Some of the NDA leaders, especially Ram Vilas Paswan and Manjhi, were publicly demanding more seats. How difficult was it to convince them to not make public statements and wait for a final decision?
It is not a difficult task. Everybody is working hard. Supporters of all political parties want to win more seats; the discussions are fruitful and very soon an announcement will be made.
The NDA has claimed that the mega ₹ 1.65 trillion Bihar package announced by Modi is a game- changer for the alliance. How do you explain the criticism the BJP has faced from the chief minister?
The criticism by Nitish Kumar is a sign of defeat. He himself admits that development and infrastructure projects have been pending since 2007. It is a failure of Nitish Kumar if projects have been pending for so long. Bihar has no scarcity of water, the land is fertile, there is biodiversity in Bihar; then why is Bihar lagging in development? Why are there no agro-based industries in Bihar? The power situation has not improved. There can be no social justice in the absence of financial, economic and political justice. Every person should get the opportunity for development and it should not be on the basis of caste and religion.

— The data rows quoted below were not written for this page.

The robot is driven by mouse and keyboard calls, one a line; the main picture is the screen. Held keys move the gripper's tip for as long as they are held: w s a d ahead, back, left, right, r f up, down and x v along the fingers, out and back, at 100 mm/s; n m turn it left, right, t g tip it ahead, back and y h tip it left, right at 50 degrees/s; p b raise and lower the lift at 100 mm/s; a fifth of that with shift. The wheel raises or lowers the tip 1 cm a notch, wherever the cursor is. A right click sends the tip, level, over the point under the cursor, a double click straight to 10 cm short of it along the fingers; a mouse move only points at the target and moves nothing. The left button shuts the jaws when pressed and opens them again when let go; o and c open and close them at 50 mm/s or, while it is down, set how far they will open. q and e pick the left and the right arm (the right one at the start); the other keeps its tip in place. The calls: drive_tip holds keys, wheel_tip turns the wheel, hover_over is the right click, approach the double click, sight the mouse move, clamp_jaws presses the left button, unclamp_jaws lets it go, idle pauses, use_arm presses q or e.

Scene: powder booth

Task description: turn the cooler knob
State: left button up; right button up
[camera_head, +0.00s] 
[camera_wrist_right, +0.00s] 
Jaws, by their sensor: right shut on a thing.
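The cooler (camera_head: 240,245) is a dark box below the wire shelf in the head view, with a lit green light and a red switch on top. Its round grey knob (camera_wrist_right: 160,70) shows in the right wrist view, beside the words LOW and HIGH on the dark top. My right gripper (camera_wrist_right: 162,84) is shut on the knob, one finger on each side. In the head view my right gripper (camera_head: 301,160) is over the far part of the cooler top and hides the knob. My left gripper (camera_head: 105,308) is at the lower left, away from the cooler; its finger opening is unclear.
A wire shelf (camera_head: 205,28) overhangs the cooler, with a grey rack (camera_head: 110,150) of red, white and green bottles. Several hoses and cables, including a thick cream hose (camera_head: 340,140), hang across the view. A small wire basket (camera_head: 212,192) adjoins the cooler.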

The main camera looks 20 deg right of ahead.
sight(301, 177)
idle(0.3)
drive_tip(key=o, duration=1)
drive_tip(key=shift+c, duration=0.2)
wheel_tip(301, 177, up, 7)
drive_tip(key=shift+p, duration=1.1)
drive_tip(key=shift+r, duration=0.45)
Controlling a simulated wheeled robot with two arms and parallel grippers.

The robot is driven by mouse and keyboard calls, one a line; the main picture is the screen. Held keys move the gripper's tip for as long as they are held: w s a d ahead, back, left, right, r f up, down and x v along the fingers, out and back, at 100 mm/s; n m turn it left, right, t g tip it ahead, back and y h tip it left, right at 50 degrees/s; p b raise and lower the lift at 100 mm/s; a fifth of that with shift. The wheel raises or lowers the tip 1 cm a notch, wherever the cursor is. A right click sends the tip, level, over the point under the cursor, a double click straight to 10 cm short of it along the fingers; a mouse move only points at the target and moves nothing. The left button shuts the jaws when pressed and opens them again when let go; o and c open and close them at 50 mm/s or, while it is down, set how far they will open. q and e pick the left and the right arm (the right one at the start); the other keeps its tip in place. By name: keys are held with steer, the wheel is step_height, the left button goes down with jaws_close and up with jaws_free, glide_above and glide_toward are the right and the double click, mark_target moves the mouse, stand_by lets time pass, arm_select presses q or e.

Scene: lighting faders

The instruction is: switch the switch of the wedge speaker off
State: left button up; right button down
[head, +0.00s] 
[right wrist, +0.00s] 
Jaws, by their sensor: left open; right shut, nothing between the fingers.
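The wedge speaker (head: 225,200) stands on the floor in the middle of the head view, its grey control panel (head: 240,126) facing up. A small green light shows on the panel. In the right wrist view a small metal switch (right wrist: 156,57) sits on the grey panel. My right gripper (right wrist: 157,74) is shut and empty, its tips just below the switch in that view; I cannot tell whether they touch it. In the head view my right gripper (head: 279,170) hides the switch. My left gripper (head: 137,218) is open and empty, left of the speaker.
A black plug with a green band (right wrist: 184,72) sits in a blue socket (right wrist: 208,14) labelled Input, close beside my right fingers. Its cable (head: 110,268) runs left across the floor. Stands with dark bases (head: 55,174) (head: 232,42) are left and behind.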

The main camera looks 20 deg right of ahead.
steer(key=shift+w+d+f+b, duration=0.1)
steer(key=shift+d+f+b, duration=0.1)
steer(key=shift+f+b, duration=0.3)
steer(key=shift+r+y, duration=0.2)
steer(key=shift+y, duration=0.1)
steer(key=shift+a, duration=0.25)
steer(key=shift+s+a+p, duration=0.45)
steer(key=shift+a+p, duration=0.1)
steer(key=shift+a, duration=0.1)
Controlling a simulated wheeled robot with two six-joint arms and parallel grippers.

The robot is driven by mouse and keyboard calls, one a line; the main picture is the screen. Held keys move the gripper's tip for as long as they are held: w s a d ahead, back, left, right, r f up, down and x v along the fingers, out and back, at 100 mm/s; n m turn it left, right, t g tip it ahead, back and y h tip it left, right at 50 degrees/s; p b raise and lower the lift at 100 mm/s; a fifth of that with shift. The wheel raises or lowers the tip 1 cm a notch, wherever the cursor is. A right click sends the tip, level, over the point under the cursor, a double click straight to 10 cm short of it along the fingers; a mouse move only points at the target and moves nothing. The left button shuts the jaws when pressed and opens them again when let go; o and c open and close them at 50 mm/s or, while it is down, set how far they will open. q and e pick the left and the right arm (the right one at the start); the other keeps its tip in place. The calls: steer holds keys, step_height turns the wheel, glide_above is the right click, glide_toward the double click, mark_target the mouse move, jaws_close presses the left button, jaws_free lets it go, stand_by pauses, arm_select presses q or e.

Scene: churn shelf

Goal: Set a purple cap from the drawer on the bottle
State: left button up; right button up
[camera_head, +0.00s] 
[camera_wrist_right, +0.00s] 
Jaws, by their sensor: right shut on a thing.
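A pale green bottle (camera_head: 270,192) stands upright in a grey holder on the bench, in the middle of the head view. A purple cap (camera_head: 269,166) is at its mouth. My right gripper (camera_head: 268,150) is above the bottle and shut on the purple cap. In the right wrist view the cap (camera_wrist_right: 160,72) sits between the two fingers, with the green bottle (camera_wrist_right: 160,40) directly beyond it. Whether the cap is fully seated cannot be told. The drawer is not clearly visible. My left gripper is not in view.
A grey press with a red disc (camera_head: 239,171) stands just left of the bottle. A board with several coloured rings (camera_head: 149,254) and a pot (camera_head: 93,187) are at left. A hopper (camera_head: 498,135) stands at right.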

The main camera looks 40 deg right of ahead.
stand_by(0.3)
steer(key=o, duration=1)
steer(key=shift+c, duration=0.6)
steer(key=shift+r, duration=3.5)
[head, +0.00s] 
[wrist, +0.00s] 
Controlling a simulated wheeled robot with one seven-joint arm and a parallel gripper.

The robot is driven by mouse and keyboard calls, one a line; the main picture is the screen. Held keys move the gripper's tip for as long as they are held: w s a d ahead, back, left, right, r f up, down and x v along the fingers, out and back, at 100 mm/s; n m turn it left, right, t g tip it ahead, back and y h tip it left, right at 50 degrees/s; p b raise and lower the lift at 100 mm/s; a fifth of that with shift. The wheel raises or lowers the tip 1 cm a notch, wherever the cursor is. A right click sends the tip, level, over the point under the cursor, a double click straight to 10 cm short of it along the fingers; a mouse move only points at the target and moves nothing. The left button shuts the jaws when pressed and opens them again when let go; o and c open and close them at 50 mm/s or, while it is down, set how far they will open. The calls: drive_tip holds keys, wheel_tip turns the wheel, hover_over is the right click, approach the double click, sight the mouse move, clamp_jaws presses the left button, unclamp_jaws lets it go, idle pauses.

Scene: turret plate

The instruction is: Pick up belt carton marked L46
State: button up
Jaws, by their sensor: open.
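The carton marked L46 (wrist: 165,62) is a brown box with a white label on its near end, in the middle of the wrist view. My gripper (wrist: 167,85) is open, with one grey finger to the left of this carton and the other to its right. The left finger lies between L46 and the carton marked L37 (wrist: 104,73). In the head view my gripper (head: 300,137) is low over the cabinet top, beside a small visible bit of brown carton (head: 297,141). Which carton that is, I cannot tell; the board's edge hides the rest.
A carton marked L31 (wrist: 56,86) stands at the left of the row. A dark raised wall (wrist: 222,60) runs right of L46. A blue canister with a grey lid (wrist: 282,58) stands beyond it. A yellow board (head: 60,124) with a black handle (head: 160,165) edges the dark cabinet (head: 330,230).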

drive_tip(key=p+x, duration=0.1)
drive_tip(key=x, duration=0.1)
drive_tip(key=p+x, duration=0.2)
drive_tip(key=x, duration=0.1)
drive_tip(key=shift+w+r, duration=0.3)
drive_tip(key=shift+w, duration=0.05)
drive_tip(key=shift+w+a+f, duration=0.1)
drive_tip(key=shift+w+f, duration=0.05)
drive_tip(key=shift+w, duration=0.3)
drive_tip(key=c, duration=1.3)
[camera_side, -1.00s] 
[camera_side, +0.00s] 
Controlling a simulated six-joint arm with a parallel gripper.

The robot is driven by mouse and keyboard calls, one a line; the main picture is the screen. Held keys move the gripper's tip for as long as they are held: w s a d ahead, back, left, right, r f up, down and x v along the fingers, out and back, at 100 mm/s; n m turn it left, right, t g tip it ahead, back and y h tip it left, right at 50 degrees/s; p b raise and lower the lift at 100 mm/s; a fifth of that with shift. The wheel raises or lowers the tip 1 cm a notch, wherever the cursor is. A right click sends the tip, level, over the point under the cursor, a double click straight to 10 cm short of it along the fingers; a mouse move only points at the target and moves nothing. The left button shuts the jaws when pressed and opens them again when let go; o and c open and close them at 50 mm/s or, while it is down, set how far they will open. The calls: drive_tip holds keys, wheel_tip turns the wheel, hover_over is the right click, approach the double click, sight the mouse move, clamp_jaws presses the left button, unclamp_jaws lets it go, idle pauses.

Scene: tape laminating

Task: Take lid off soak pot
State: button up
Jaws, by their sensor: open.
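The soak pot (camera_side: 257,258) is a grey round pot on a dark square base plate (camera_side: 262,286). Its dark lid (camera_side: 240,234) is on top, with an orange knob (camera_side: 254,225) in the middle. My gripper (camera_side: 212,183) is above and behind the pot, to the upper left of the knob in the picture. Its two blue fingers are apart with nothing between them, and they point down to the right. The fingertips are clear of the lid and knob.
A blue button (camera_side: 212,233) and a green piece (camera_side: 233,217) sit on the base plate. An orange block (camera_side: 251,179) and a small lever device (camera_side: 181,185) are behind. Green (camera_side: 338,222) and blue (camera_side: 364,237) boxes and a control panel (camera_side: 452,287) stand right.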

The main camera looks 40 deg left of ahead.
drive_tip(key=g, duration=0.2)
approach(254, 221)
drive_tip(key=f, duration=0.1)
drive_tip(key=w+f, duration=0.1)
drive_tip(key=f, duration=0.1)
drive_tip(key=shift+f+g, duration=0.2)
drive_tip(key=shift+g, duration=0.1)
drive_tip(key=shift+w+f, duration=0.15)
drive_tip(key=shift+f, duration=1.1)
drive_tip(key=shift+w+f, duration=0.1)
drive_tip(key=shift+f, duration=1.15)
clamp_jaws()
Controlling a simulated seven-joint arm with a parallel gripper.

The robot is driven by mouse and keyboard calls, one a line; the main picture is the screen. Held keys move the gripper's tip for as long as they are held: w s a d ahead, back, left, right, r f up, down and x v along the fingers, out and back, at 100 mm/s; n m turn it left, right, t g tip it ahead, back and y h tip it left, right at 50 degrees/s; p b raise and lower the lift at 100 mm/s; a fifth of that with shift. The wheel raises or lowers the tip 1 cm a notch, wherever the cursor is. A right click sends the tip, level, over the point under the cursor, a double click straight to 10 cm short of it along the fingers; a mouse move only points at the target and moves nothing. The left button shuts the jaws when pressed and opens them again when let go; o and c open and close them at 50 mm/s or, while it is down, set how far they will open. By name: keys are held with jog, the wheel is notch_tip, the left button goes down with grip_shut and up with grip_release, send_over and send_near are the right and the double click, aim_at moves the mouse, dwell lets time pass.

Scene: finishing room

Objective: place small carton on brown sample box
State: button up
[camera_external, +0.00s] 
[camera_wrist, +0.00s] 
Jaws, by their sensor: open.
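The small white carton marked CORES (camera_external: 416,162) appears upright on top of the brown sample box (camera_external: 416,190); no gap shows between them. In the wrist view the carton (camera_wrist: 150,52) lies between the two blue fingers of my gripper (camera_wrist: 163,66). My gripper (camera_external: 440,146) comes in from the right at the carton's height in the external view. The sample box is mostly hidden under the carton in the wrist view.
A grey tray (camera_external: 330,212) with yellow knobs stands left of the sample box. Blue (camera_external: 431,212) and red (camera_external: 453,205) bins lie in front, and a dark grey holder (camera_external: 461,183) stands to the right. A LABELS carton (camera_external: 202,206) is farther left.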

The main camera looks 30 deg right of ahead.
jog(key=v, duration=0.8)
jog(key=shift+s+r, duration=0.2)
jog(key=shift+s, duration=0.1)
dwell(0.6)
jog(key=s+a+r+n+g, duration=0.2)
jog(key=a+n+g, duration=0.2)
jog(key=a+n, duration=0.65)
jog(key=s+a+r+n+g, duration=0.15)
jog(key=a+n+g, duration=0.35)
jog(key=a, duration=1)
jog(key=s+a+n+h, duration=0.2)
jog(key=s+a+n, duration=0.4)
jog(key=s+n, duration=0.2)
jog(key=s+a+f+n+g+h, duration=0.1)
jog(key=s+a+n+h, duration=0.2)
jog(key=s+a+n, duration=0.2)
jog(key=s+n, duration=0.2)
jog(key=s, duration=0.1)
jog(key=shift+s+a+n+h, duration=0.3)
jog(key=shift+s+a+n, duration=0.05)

Why has the NDA shied away from announcing a chief ministerial candidate prior to the Bihar polls?
The strategy changes with every election. In the past also, the BJP has contested elections without announcing a chief ministerial candidate. We didn’t announce a candidate during the Haryana, Maharashtra and Jharkhand polls. This election will be contested as Team Bihar and a final decision will be taken by the parliamentary board.